Below is a listing; copy all of it exactly.
__________
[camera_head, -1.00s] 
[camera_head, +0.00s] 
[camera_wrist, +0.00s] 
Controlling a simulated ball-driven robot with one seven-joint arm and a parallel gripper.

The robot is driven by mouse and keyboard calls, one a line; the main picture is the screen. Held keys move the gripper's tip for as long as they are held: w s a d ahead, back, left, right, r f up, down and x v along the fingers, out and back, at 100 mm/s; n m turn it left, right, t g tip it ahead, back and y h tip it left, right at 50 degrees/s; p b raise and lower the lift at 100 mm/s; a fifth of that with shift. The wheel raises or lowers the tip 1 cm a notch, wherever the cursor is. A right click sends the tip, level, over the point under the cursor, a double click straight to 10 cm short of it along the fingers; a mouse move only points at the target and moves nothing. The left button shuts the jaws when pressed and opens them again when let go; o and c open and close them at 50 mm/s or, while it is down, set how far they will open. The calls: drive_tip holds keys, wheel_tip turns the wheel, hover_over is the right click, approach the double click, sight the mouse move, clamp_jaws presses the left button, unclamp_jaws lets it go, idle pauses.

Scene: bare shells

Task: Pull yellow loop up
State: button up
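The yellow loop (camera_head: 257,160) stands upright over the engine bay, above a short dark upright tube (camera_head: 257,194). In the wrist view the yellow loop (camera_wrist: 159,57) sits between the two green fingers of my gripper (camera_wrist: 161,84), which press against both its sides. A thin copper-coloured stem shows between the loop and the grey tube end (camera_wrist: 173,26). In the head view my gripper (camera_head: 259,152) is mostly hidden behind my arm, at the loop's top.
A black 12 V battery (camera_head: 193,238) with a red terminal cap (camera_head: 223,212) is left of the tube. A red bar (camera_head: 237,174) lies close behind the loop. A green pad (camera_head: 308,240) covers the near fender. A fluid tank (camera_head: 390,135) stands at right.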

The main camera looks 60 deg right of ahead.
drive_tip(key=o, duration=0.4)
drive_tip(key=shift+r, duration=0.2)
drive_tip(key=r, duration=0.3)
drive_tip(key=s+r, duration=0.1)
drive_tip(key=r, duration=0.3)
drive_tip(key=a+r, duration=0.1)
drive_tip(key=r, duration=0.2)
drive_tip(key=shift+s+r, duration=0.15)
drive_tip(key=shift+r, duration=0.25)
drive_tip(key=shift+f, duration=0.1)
__________
Exercise output.
[camera_head, -1.00s] 
[camera_head, +0.00s] 
[camera_wrist, +0.00s] 
Controlling a simulated ball-driven robot with one seven-joint arm and a parallel gripper.

The robot is driven by mouse and keyboard calls, one a line; the main picture is the screen. Held keys move the gripper's tip for as long as they are held: w s a d ahead, back, left, right, r f up, down and x v along the fingers, out and back, at 100 mm/s; n m turn it left, right, t g tip it ahead, back and y h tip it left, right at 50 degrees/s; p b raise and lower the lift at 100 mm/s; a fifth of that with shift. The wheel raises or lowers the tip 1 cm a notch, wherever the cursor is. A right click sends the tip, level, over the point under the cursor, a double click straight to 10 cm short of it along the fingers; a mouse move only points at the target and moves nothing. The left button shuts the jaws when pressed and opens them again when let go; o and c open and close them at 50 mm/s or, while it is down, set how far they will open. The calls: drive_tip holds keys, wheel_tip turns the wheel, hover_over is the right click, approach the double click, sight the mouse move, clamp_jaws presses the left button, unclamp_jaws lets it go, idle pauses.

Scene: bare shells

Task: Pull yellow loop up
State: button up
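The yellow loop (camera_head: 257,160) stands upright over the engine bay, above a short dark upright tube (camera_head: 257,194). In the wrist view the yellow loop (camera_wrist: 159,57) sits between the two green fingers of my gripper (camera_wrist: 161,84), which press against both its sides. A thin copper-coloured stem shows between the loop and the grey tube end (camera_wrist: 173,26). In the head view my gripper (camera_head: 259,152) is mostly hidden behind my arm, at the loop's top.
A black 12 V battery (camera_head: 193,238) with a red terminal cap (camera_head: 223,212) is left of the tube. A red bar (camera_head: 237,174) lies close behind the loop. A green pad (camera_head: 308,240) covers the near fender. A fluid tank (camera_head: 390,135) stands at right.

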The main camera looks 60 deg right of ahead.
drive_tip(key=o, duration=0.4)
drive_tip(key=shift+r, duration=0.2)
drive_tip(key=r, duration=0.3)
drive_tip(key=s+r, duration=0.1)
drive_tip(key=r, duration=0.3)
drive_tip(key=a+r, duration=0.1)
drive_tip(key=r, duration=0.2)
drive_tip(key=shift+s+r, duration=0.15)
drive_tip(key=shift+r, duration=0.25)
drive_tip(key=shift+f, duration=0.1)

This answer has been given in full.